Overview

  • In Vector Spaces, we learned about:
    • Word vectors and how they capture relative meanings of words.
    • Representing a document as a vector by adding up the vector representations for its constituent words.
  • In this topic, we’ll build a simple machine translation system that makes use of locality sensitive hashing to improve the performance of nearest neighbor search.

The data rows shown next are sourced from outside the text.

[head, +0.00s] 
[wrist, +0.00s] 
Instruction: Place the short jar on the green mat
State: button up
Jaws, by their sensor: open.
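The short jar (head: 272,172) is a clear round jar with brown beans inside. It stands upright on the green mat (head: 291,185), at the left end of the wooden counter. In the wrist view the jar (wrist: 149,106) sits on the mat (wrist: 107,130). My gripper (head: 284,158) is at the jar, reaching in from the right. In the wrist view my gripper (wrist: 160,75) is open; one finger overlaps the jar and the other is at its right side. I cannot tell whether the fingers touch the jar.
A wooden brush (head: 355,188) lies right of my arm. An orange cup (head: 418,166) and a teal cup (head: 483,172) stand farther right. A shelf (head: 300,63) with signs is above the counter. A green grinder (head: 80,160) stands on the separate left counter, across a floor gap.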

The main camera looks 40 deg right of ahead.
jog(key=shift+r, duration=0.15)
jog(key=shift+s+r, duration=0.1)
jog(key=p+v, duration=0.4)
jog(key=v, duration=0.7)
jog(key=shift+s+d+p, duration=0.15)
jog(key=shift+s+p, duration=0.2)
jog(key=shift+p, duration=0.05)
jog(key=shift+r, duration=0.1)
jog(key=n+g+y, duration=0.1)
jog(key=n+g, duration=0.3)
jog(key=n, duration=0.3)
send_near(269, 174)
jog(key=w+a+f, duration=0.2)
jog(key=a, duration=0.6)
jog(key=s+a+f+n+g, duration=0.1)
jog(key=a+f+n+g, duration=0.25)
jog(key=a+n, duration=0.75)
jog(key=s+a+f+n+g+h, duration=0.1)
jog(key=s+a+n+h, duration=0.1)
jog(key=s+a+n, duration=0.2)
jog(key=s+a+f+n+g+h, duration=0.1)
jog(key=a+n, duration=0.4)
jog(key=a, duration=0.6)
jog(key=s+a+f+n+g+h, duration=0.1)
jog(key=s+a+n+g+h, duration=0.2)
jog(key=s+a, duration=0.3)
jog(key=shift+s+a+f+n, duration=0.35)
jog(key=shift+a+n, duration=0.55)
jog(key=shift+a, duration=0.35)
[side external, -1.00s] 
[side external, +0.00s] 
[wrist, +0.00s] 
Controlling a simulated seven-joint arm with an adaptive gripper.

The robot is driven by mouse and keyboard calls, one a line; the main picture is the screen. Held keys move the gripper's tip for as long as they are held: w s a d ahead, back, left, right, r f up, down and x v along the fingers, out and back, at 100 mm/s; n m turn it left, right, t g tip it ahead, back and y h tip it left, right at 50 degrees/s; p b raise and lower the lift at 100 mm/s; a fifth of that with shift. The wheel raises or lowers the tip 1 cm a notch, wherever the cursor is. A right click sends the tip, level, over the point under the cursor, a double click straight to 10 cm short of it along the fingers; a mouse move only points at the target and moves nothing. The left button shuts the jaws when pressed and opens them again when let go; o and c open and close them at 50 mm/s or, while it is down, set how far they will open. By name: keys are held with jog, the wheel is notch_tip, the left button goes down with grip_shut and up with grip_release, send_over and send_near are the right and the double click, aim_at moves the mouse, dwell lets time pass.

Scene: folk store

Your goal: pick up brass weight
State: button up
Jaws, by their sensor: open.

Background: Frobenius norm

  • The Frobenius norm measures the magnitude of a matrix. It is a generalization of the vector norm for matrices.
  • Formally, the Frobenius norm of a matrix \(A\) is given by,
\[\|A\|_{F} \equiv \sqrt{\sum_{i=1}^{m} \sum_{j=1}^{m}\left|a_{i j}\right|^{2}}\]
  • Interpreting the above equation, the Frobenius norm can be obtained by taking the elements in the matrix, squaring them, adding them up and taking the square root of the result.
  • Let’s take an example. Consider a matrix A:
\[A=\left[\begin{array}{ll}2 & 2 \\ 2 & 2\end{array}\right]\]
  • To calculate its norm,
\[\left\|A\right\|_{F}=\sqrt{2^{2}+2^{2}+2^{2}+2^{2}}\\ \left\|A\right\|_{F}=4\\\]
  • Programmatically, here’s the Frobenius norm in code:
import numpy as np

# Start with a matrix A
A = np.array([[2, 2], [2, 2]])
# Use np.square() to square all the elements
A_squared = np.square(A)
print(A_squared)   # Prints [[4, 4],
                   #         [4 ,4]]

# Use np.sum(), then np.sqrt() to get 4.
A_Frobenius = np.sqrt(np.sum(A_squared))
print(A_Frobenius) # Prints 4.0

Machine translation: Transforming word vectors

  • To build our first basic translation program, let’s use word vectors to to align words in two different languages. Later, we’ll explore locality sensitive hashing to speed things up!
  • To get an overview of machine translation, let’s starting with an example of English \(\rightarrow\) French translation. In order to translate an English word to a French word, a naive way would be to generate an extensive list of English words and their associated French word.
  • For a human to accomplish this task, you would need to find someone who knows both languages to start making a list.
  • For a machine to accomplish this task, you’ll need to perform the following steps:
    • Calculate word embeddings for words in both your English and French vocabulary.
    • Retrieve the word embedding of a particular English word such as cat, and find a way to transform the English word embedding into a word embedding that has a meaning in the French word vector space (more on this below).
    • Take the transformed word vector and search for word vectors in the French word vector space that are similar to it. These similar words are candidates for your translation.
    • If your machine does a good job, it may find the word chat, which is the French word for cats.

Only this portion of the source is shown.